DeepSORT is an improved version of simple online and real-time tracking (SORT). It integrates a pre-trained neural network to generate feature vectors which are used as a deep association metric. Specifically, it applies a trained convolutional neural network (CNN) to detect obstacles on large-scale datasets. By using this network integration, deepSORT overcomes the shortcomings of SORT while ensuring that the system is easy to implement, effective, and suitable for real-time situations [26]. Hence, researchers apply deepSORT as the tracker.

3.3. Lidar-Camera Fusion

Sensor fusion can enhance sensing capabilities and reduce costs by exploiting the complementary properties. LIDAR provides accurate PTV geometry information; however, the LIDAR has low resolution and a low frame rate. On the contrary, monocular cameras have high frame rates and resolution but difficulty in perceiving 3D geometric information. Therefore, camera–LIDAR fusion has been more focused on the perception of autonomous driving [27].

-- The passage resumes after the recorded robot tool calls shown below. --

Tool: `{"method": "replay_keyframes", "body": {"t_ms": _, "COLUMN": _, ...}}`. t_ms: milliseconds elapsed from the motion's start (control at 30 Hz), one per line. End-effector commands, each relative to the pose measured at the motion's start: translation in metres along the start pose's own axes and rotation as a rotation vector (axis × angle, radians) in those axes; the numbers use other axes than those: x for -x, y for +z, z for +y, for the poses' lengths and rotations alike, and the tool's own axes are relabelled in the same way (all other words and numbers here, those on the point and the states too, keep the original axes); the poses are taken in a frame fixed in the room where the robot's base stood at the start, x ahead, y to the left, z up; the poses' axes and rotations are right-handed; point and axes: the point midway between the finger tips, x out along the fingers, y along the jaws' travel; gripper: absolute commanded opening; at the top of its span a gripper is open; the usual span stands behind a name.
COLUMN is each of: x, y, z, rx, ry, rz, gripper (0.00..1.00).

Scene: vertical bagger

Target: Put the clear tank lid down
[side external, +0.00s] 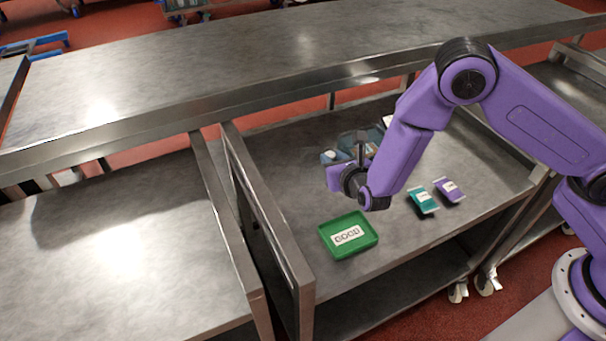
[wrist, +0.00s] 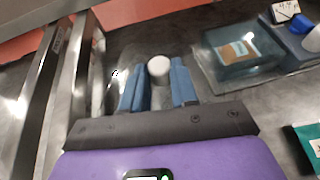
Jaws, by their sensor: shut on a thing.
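My gripper (wrist: 157,80) is shut on the pale round knob of the clear tank lid (wrist: 158,66), with a blue finger on each side of it. The lid's clear plate is faint against the grey metal, so its edges and whether it touches the table are hard to tell. To its right in the wrist view is a clear tank (wrist: 206,78) with a dark teal pack inside. In the side view my gripper (side external: 345,180) is low over the table, in front of the tank area, and the lid is not clearly visible there.
A green tray marked GOOD (side external: 347,235) lies at the table's front left. A teal pouch (side external: 422,201) and a purple pouch (side external: 450,190) lie right of it. A metal frame (side external: 262,225) stands along the left edge. Bare table shows between tray and pouches.

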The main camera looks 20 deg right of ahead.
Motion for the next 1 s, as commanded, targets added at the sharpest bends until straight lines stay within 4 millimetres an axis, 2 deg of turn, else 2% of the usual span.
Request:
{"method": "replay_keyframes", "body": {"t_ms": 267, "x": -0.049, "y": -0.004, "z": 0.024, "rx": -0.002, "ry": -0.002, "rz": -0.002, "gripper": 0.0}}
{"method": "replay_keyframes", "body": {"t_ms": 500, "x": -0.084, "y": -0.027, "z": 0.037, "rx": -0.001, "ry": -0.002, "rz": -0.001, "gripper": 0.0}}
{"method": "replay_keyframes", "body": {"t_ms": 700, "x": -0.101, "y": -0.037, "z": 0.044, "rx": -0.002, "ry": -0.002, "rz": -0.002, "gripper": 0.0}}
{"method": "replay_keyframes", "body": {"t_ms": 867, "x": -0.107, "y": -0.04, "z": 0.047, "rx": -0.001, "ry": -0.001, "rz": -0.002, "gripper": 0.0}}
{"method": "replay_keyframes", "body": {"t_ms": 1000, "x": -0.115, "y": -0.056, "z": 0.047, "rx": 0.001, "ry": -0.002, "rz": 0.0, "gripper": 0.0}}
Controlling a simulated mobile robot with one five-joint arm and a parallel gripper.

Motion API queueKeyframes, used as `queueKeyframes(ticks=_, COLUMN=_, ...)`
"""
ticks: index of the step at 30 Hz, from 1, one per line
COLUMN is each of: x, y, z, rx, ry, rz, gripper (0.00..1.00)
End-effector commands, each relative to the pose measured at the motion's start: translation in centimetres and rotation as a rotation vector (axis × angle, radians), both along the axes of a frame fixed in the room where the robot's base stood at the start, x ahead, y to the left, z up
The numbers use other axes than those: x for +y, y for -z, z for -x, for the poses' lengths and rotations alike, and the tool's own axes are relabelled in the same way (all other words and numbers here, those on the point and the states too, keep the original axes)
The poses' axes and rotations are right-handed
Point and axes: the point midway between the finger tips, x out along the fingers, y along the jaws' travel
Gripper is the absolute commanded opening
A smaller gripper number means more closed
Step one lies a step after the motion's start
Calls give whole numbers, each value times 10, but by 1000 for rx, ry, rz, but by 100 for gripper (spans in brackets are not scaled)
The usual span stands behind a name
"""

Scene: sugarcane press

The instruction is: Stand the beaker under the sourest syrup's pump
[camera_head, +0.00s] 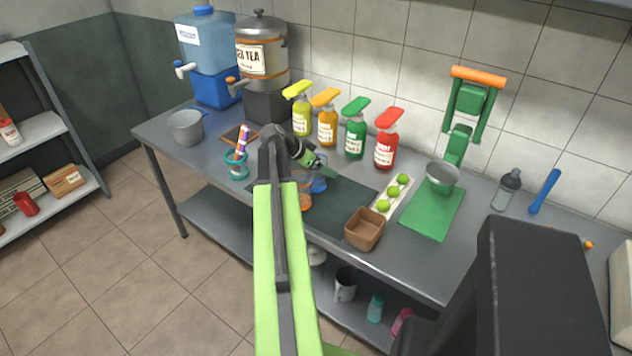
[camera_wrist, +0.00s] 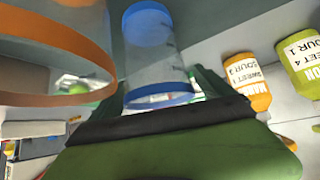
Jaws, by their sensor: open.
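A clear beaker with blue bands (camera_head: 318,185) stands on the dark mat, just by my open gripper (camera_head: 311,162). It also shows in the wrist view (camera_wrist: 150,62), just beyond my jaw (camera_wrist: 170,125); whether it is between the fingers I cannot tell. A clear beaker with an orange band (camera_wrist: 50,35) is beside it, partly hidden by my arm in the head view. Four pump bottles line the wall: yellow (camera_head: 301,116), orange (camera_head: 327,127), green (camera_head: 354,137) and red (camera_head: 385,149). In the wrist view, the yellow label (camera_wrist: 298,50) reads sour 1 and the orange label (camera_wrist: 246,72) appears to read sour 2.
A brown box (camera_head: 364,230) and a white tray of limes (camera_head: 382,207) are right of the mat (camera_head: 343,205). A green board (camera_head: 432,212) with a press (camera_head: 460,140) stands farther right. A teal pen cup (camera_head: 237,166) and grey pot (camera_head: 186,127) are left.

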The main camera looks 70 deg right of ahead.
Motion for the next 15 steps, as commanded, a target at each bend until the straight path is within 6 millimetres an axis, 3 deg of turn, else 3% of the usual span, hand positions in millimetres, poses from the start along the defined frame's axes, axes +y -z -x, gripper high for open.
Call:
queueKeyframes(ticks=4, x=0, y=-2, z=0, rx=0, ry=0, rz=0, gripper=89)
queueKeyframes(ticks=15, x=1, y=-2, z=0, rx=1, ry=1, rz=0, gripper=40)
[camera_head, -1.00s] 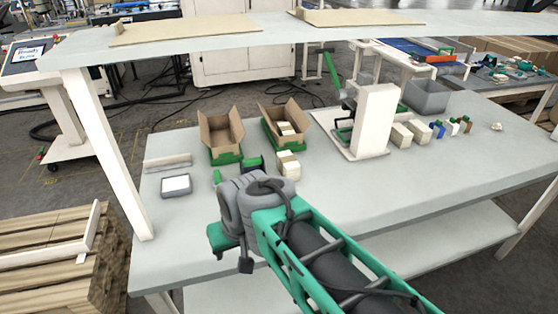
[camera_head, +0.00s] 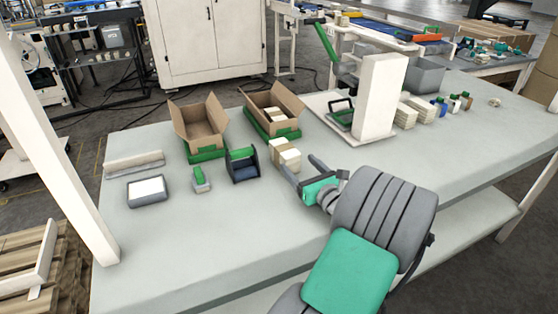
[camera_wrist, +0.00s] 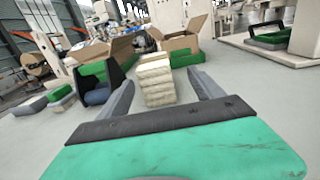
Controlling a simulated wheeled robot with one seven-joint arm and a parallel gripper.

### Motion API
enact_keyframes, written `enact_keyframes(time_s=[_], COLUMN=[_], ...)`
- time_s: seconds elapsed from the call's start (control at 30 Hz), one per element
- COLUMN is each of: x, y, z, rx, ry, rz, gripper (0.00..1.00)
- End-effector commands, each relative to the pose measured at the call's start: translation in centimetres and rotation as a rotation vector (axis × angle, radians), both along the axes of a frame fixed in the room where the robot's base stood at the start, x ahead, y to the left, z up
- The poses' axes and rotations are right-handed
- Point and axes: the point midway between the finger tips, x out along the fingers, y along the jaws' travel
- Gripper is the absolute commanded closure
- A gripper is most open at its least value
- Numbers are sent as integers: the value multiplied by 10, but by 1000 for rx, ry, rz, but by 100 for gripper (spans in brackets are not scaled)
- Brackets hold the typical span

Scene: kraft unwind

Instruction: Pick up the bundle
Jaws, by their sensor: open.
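The bundle (camera_head: 285,157) is a small cream stack with a tan band, standing on the grey table in front of the right open box. In the wrist view the bundle (camera_wrist: 156,82) stands upright just ahead, between the lines of my two fingers. My gripper (camera_head: 302,169) is open, with its fingers pointing at the bundle from the near right. In the wrist view my gripper (camera_wrist: 160,90) shows one finger on each side of the bundle's near end. I cannot tell whether either finger touches it.
Left of the bundle stands a green and black tape dispenser (camera_head: 243,163). Two open cardboard boxes, left (camera_head: 200,128) and right (camera_head: 272,108), stand behind. A white post (camera_head: 379,95) on a base is to the right, with more stacks (camera_head: 405,115) beyond. The front table is clear.

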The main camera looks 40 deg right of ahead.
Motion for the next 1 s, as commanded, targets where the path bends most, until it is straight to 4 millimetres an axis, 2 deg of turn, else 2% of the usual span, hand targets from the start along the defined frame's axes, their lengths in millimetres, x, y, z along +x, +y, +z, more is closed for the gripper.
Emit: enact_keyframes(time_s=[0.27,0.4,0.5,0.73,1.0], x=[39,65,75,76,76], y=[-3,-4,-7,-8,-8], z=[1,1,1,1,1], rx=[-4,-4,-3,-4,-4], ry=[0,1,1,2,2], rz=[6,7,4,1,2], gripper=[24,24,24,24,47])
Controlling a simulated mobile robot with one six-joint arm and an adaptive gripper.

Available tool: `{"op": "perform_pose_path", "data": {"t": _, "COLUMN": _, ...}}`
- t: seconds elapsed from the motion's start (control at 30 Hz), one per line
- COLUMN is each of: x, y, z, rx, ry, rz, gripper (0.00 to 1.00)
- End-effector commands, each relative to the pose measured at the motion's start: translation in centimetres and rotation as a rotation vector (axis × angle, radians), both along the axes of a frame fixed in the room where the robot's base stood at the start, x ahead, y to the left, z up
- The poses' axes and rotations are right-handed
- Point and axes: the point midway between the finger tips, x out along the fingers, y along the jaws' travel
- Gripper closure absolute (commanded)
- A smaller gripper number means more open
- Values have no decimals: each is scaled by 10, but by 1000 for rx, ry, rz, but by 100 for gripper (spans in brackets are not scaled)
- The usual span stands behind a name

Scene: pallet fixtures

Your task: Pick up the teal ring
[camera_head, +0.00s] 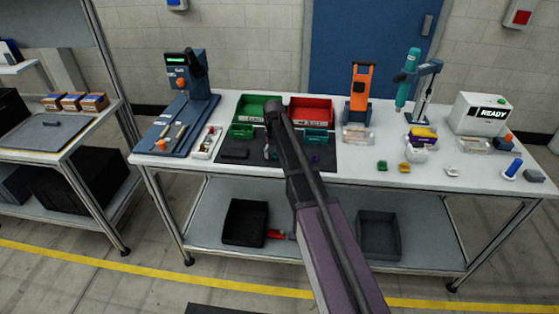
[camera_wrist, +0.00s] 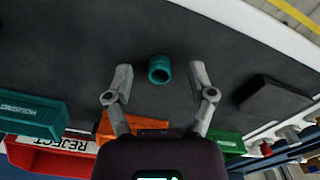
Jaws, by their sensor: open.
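The teal ring (camera_wrist: 159,69) stands or lies on the dark mat (camera_wrist: 215,30) in the wrist view, with its dark round opening facing the camera. My gripper (camera_wrist: 160,74) is open, with one finger on each side of the ring and a visible gap on both sides. The fingers appear above the mat; how far above I cannot tell. In the head view, my arm reaches over the dark mat (camera_head: 330,160) and hides most of the gripper and the ring.
A dark block (camera_wrist: 272,95) lies right of the gripper. An orange object (camera_wrist: 140,124) is partly hidden behind the fingers. A teal tray (camera_wrist: 32,115) and red REJECT bin (camera_wrist: 60,160) are left. A green bin (camera_head: 255,107) stands at the mat's back.

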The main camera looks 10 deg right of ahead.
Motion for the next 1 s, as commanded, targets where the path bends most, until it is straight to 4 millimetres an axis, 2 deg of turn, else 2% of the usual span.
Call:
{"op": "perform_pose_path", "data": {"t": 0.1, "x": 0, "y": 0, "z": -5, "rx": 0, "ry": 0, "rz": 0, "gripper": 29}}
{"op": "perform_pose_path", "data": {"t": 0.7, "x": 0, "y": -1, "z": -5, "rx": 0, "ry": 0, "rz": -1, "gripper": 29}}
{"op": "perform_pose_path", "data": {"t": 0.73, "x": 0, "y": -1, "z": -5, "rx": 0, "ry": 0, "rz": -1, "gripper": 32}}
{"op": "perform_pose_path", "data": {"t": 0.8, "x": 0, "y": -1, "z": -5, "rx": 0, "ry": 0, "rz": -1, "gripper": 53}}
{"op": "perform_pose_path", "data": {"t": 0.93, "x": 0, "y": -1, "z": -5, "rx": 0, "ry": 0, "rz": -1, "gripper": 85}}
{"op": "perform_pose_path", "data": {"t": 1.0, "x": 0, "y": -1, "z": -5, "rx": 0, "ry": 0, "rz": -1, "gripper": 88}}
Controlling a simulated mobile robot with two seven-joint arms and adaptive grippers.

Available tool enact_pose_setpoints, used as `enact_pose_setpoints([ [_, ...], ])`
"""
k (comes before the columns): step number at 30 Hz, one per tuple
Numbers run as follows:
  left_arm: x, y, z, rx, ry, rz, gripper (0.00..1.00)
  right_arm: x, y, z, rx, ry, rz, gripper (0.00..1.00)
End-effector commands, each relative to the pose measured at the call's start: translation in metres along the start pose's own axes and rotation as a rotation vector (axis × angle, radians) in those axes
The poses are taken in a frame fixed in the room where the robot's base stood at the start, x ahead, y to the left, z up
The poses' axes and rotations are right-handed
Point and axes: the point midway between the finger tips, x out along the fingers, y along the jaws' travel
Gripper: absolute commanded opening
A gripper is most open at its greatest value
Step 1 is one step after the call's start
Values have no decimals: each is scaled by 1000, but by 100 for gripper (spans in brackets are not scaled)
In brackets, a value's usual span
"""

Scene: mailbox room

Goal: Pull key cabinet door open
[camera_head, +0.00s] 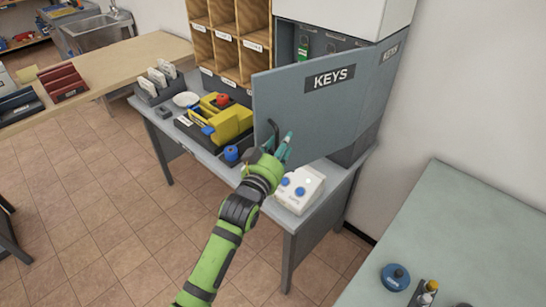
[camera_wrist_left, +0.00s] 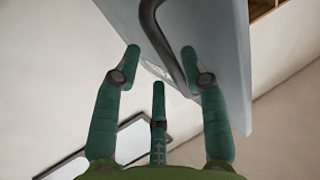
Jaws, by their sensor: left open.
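The key cabinet door (camera_head: 312,105) is a grey-blue panel with a dark KEYS label, and it stands swung out from the grey key cabinet (camera_head: 381,75). Part of the cabinet's inside shows above the door, with a green key tag. My left gripper (camera_head: 280,146) is at the door's lower left edge, by its dark curved handle (camera_head: 271,133). In the left wrist view the door (camera_wrist_left: 225,60) is overhead, and the handle (camera_wrist_left: 168,50) passes between the open teal fingers (camera_wrist_left: 161,60). I cannot tell whether a finger touches it. My right gripper is not in view.
The grey desk (camera_head: 330,178) below holds a white box with blue knobs (camera_head: 299,189), a yellow tool (camera_head: 228,122) and a blue round item (camera_head: 231,153). Wooden pigeonholes (camera_head: 228,45) stand behind. A pale table (camera_head: 450,230) is at right. Open tiled floor lies left.

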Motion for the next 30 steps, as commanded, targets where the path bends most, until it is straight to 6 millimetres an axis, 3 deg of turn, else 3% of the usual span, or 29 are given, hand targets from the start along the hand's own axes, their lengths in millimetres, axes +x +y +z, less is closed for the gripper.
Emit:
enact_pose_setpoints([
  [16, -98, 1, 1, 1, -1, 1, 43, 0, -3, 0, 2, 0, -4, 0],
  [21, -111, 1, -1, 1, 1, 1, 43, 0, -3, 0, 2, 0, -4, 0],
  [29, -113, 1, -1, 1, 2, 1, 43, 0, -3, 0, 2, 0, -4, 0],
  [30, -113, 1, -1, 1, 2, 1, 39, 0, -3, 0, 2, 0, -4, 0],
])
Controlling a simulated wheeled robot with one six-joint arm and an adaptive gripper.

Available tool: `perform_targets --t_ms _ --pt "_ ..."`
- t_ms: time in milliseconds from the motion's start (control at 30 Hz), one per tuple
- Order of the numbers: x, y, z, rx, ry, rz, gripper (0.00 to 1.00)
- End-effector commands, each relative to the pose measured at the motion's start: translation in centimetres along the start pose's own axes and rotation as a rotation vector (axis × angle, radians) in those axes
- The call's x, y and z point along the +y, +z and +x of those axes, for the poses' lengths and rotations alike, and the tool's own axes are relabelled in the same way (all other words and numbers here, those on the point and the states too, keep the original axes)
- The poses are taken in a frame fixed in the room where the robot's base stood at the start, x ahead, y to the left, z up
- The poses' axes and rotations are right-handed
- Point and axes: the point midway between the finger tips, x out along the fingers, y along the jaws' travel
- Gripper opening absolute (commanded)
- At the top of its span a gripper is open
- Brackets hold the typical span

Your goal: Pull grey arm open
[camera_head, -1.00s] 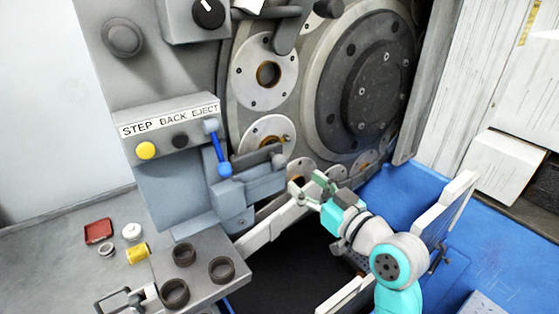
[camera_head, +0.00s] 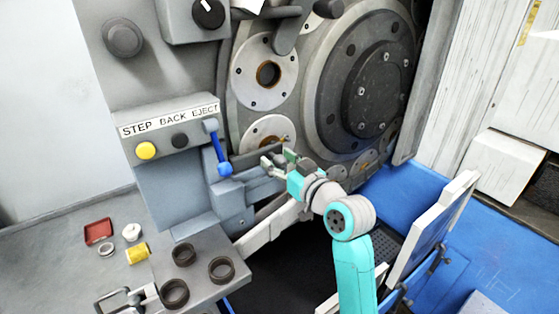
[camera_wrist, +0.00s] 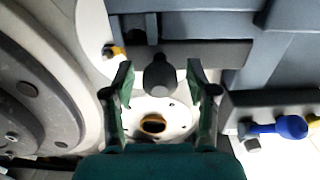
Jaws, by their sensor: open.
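The grey arm is a dark grey bar (camera_head: 252,159) low on the machine front, beside the blue lever. In the wrist view its bar (camera_wrist: 205,54) runs across the upper middle, and its dark rounded knob (camera_wrist: 158,74) points toward me. My gripper (camera_head: 277,159) is at the knob end of the arm. In the wrist view my gripper (camera_wrist: 160,82) is open, with one green finger on each side of the knob. Gaps show between the knob and both fingers. In the head view the fingers hide the knob.
The blue lever (camera_head: 217,150) is just left of the grey arm; its blue knob also shows in the wrist view (camera_wrist: 291,127). A round flange (camera_head: 268,132) is behind my gripper. Dark rings (camera_head: 221,269) stand on the ledge at lower left. A white panel (camera_head: 432,225) stands to the right.

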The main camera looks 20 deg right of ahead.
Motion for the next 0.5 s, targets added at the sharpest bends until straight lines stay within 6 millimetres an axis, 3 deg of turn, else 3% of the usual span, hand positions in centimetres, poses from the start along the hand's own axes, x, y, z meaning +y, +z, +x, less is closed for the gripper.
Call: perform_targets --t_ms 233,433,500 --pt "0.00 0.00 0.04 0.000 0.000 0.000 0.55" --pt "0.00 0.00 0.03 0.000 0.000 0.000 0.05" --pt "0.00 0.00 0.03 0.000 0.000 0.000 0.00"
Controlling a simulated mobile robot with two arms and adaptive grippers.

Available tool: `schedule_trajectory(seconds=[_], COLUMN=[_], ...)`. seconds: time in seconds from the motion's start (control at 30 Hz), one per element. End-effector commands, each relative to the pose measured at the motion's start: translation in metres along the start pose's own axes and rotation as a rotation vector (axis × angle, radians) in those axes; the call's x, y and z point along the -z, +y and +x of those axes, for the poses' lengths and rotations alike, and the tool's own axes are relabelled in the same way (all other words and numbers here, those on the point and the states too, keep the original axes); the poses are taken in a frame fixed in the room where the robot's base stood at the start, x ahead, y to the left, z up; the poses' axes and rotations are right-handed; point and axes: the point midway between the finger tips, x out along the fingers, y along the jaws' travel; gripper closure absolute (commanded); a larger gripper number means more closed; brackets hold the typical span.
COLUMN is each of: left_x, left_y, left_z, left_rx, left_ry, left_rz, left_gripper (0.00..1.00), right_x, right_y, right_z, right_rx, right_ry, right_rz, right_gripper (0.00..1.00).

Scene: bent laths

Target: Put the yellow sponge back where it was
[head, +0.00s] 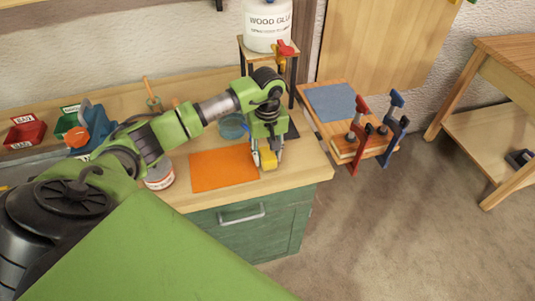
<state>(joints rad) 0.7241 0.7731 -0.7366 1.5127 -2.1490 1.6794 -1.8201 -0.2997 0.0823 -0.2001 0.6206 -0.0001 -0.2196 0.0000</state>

The process of LIDAR-camera fusion is as follows. First, the 3D point cloud is cropped according to EV’s driving direction. Next, the YOLOv5 detector fetches the PTV’s bounding box from the image. Then, point clouds are projected and clustered in the pixel coordinate system according to the joint calibration parameters of the LIDAR and the camera. After that, the position of PTV relative to EV is extracted based on the clustered point cloud. Finally, temporal features of the PTV are associated with the deepSORT tracker. Figure 2 displays the effect of LIDAR–camera fusion.
Figure 2. The effect of LIDAR–camera fusion.